▸ What you are asked to do: Pull out of the data below the stretch of lines bounded by the one containing "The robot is" and the one containing "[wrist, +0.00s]", both bounds included, unchanged.
* Begin Recorded data *
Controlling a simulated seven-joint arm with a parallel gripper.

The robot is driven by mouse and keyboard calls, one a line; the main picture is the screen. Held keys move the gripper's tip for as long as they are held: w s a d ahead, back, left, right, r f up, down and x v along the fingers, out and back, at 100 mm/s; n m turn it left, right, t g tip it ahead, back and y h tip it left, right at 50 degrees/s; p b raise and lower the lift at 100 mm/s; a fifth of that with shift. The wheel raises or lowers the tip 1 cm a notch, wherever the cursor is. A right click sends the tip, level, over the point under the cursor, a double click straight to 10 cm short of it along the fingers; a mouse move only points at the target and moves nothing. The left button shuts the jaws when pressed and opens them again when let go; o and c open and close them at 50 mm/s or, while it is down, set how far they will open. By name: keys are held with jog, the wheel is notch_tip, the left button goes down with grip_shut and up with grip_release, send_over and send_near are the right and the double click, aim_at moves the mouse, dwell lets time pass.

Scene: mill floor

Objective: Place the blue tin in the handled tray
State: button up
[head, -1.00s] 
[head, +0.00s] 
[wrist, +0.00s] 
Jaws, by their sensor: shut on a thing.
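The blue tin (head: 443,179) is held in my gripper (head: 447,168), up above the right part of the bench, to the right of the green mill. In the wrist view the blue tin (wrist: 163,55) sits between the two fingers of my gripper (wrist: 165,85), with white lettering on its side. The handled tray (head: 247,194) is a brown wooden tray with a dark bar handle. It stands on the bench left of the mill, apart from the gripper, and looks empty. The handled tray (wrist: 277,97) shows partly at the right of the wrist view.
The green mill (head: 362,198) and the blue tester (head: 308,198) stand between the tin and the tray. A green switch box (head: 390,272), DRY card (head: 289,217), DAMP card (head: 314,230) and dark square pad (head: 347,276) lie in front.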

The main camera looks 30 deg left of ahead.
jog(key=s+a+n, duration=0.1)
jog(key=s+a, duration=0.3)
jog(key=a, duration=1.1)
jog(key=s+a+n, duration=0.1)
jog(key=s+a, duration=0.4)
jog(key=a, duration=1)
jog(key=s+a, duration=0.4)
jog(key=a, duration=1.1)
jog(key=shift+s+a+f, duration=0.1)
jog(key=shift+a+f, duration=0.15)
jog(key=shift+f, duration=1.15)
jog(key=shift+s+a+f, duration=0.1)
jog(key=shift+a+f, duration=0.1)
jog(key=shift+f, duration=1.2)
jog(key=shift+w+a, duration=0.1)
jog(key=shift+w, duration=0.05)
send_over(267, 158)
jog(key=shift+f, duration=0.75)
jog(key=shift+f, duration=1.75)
* End Recorded data *
▸ Reply to the exercise:
The robot is driven by mouse and keyboard calls, one a line; the main picture is the screen. Held keys move the gripper's tip for as long as they are held: w s a d ahead, back, left, right, r f up, down and x v along the fingers, out and back, at 100 mm/s; n m turn it left, right, t g tip it ahead, back and y h tip it left, right at 50 degrees/s; p b raise and lower the lift at 100 mm/s; a fifth of that with shift. The wheel raises or lowers the tip 1 cm a notch, wherever the cursor is. A right click sends the tip, level, over the point under the cursor, a double click straight to 10 cm short of it along the fingers; a mouse move only points at the target and moves nothing. The left button shuts the jaws when pressed and opens them again when let go; o and c open and close them at 50 mm/s or, while it is down, set how far they will open. By name: keys are held with jog, the wheel is notch_tip, the left button goes down with grip_shut and up with grip_release, send_over and send_near are the right and the double click, aim_at moves the mouse, dwell lets time pass.

Scene: mill floor

Objective: Place the blue tin in the handled tray
State: button up
[head, -1.00s] 
[head, +0.00s] 
[wrist, +0.00s] 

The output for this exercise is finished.